We had great success looking into bond-forming catalysis involving arsenic, discovering first dehydrocoupling catalyst for arsines. In these efforts we were further able to distinguish two separate mechanistic pathways of the dehydrocoupling catalysis. One pathway appeared to involve sigma-bond metathesis steps, analogous to our phosphine dehydrocoupling, while the other path gave evidence for a-arsinidene elimination. This work resulted in a publication in Dalton Transactions.  

We have further discovered that these zirconium arsenido complexes readily react with isocyanides to give the 1,1-insertion products. When a primary arsenido ligand is used, the insertion product is not thermally stable, and rearranges to a complex featuring an arsaalkene moiety (Scheme). This transformation is general based on the range of aryl and alkyl substituents that are tolerated on the isocyanide. This is a highly efficient synthesis of arsaalkenes, which are normally prepared via condensation of dehydrohalogenation reactions.

 

Additionally, over the last year of the award, we have investigated some of the fundamental reactivity of our key precursor. We discovered that a cyclo-metalated derivative, [k5-N,N,N,N,C-(Me3SiNCH2CH2)2NCH2CH2NSiMe2CH2]Zr (1) is readily prepared by reaction of Zr(CH2Ph)4 with N(CH2CH2NHSiMe3)3. Complex 1 is a general precursor to complexes featuring Zr–E bonds, where E can be carbon, phosphorus, nitrogen, oxygen, sulfur, or arsenic. Thus, complex 1 is incredibly useful in the preparation of catalysts and model complexes for study.

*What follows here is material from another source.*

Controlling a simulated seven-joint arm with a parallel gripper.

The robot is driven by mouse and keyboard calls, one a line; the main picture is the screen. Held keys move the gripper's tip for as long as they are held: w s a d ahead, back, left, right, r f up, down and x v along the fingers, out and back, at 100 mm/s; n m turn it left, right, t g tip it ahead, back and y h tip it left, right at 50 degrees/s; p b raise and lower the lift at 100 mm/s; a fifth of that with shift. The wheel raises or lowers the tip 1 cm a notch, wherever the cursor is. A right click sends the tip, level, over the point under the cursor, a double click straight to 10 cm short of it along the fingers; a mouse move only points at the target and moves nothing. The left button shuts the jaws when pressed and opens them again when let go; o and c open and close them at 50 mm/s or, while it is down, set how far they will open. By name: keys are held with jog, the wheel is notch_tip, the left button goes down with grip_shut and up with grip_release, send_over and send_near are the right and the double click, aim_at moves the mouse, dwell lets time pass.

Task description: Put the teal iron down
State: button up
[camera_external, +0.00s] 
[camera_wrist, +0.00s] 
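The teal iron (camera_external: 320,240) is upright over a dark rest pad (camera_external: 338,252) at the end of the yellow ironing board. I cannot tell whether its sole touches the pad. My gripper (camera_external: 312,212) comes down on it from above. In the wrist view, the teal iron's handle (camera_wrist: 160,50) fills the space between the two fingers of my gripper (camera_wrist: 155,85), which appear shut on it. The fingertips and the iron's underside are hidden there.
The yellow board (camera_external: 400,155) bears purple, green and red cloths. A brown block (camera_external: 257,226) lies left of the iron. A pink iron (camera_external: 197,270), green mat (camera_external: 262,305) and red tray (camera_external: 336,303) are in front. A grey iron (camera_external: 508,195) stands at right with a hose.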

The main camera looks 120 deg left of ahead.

Complex 1 exhibits reaction chemistry as well. We have demonstrated a number of insertion reactions in to the Zr–C bond including 1,1-, 1,2-, and 1,3-insertions with isocyanides, ketones, and organic azides as representative substrates, respectively. In a collaboration with Prof. Paul Hayes of the University of Lethbrige, it was also found that complex 1 catalyzes the polymerization of lactones.

Additional study of complex 1 suggests that bond formation with E–H bonds is a concerted process, potentially proceeding by sigma-bond metathesis. Experiments with samples of para-enriched hydrogen showed a significant enhancement in the 1H NMR spectrum, consistent with this conclusion. We are completing kinetic isotope experiments, which will bring some additional insight regarding the mechanism of E–H bond activation.

A final area that we have pursued with PRF support is the hydrophosphination of unsaturated substrates. In these reactions it was found that (N3N)ZrPPh2 is a catalyst for the addition of diphenylphosphine to terminal alkynes and carbodiimides. In the hydrophosphination of alkynes, vinyl phosphines are formed in good yields, but the reaction is sluggish. Further investigation revealed the formation of alkynyl complexes that act to inhibit the catalysis. For the carbodiimide substrates, the reactions were considerably more facile, suggestive of no substrate inhibition. Competition experiments and stoichiometric insertion reactions with polar unsaturated organic small molecules suggest that the reaction proceeds via insertion of the substrate into the Zr–P bond. Our complexes represent a rare example of an early transition-metal hydrophospination catalyst, and the only example of an early metal catalyst that undergoes hydrophosphination via insertion of the unsaturated substrate.

Overall, PRF support has allowed us to significantly advance bond-forming reactions and catalysis featuring triamidoamine-supported zirconium complexes.